■ TASK DIRECTIONS: Repeat, without any change, the entries presented below.

-- START --

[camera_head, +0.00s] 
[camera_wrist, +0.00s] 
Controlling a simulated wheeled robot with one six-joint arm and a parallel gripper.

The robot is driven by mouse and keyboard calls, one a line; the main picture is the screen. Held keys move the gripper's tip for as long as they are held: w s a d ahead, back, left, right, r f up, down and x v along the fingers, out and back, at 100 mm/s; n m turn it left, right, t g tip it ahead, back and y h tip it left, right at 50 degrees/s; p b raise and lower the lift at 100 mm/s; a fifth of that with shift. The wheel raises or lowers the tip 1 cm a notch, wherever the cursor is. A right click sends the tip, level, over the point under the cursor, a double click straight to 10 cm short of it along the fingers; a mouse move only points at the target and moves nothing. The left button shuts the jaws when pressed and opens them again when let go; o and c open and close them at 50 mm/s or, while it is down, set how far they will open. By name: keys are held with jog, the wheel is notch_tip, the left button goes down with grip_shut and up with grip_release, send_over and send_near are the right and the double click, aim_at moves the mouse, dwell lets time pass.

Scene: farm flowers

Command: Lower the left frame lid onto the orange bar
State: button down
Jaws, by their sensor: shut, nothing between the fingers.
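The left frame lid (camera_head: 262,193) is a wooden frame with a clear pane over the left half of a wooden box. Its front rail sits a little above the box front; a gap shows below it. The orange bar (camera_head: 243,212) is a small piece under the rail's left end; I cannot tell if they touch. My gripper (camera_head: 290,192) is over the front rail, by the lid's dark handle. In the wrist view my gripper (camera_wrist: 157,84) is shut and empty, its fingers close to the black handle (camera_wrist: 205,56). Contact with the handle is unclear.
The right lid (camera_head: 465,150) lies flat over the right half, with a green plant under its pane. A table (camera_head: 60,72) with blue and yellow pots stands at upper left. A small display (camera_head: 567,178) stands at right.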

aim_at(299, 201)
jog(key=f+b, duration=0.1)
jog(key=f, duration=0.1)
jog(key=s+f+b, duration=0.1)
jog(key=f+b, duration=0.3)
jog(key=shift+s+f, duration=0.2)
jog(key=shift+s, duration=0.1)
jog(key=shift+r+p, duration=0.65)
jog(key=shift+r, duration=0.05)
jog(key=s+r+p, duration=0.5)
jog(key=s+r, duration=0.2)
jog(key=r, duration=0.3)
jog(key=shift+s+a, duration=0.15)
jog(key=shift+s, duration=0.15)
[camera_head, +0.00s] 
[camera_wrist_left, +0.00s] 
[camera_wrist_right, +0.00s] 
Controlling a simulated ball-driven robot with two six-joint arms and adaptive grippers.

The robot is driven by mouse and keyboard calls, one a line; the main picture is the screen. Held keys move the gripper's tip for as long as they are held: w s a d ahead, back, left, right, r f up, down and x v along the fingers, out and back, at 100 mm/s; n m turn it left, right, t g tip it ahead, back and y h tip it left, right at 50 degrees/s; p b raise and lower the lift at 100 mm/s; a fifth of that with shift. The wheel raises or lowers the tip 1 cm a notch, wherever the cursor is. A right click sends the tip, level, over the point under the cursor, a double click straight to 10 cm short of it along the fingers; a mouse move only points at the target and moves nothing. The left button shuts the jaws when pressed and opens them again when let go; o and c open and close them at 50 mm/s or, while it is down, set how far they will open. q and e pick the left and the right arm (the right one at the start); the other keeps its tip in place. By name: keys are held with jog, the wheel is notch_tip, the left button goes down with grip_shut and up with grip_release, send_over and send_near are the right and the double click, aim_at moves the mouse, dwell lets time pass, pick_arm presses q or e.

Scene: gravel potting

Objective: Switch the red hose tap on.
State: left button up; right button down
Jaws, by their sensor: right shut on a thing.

-- END --

■ ANSWER BELOW:
[camera_head, +0.00s] 
[camera_wrist, +0.00s] 
Controlling a simulated wheeled robot with one six-joint arm and a parallel gripper.

The robot is driven by mouse and keyboard calls, one a line; the main picture is the screen. Held keys move the gripper's tip for as long as they are held: w s a d ahead, back, left, right, r f up, down and x v along the fingers, out and back, at 100 mm/s; n m turn it left, right, t g tip it ahead, back and y h tip it left, right at 50 degrees/s; p b raise and lower the lift at 100 mm/s; a fifth of that with shift. The wheel raises or lowers the tip 1 cm a notch, wherever the cursor is. A right click sends the tip, level, over the point under the cursor, a double click straight to 10 cm short of it along the fingers; a mouse move only points at the target and moves nothing. The left button shuts the jaws when pressed and opens them again when let go; o and c open and close them at 50 mm/s or, while it is down, set how far they will open. By name: keys are held with jog, the wheel is notch_tip, the left button goes down with grip_shut and up with grip_release, send_over and send_near are the right and the double click, aim_at moves the mouse, dwell lets time pass.

Scene: farm flowers

Command: Lower the left frame lid onto the orange bar
State: button down
Jaws, by their sensor: shut, nothing between the fingers.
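The left frame lid (camera_head: 262,193) is a wooden frame with a clear pane over the left half of a wooden box. Its front rail sits a little above the box front; a gap shows below it. The orange bar (camera_head: 243,212) is a small piece under the rail's left end; I cannot tell if they touch. My gripper (camera_head: 290,192) is over the front rail, by the lid's dark handle. In the wrist view my gripper (camera_wrist: 157,84) is shut and empty, its fingers close to the black handle (camera_wrist: 205,56). Contact with the handle is unclear.
The right lid (camera_head: 465,150) lies flat over the right half, with a green plant under its pane. A table (camera_head: 60,72) with blue and yellow pots stands at upper left. A small display (camera_head: 567,178) stands at right.

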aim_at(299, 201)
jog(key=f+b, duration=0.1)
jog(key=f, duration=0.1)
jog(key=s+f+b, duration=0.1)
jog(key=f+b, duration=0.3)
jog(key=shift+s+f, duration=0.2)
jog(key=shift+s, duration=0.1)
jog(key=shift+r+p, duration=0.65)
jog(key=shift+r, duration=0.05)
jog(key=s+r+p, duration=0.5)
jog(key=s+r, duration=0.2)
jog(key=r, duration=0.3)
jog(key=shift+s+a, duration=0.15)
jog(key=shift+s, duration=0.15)
[camera_head, +0.00s] 
[camera_wrist_left, +0.00s] 
[camera_wrist_right, +0.00s] 
Controlling a simulated ball-driven robot with two six-joint arms and adaptive grippers.

The robot is driven by mouse and keyboard calls, one a line; the main picture is the screen. Held keys move the gripper's tip for as long as they are held: w s a d ahead, back, left, right, r f up, down and x v along the fingers, out and back, at 100 mm/s; n m turn it left, right, t g tip it ahead, back and y h tip it left, right at 50 degrees/s; p b raise and lower the lift at 100 mm/s; a fifth of that with shift. The wheel raises or lowers the tip 1 cm a notch, wherever the cursor is. A right click sends the tip, level, over the point under the cursor, a double click straight to 10 cm short of it along the fingers; a mouse move only points at the target and moves nothing. The left button shuts the jaws when pressed and opens them again when let go; o and c open and close them at 50 mm/s or, while it is down, set how far they will open. q and e pick the left and the right arm (the right one at the start); the other keeps its tip in place. By name: keys are held with jog, the wheel is notch_tip, the left button goes down with grip_shut and up with grip_release, send_over and send_near are the right and the double click, aim_at moves the mouse, dwell lets time pass, pick_arm presses q or e.

Scene: gravel potting

Objective: Switch the red hose tap on.
State: left button up; right button down
Jaws, by their sensor: right shut on a thing.

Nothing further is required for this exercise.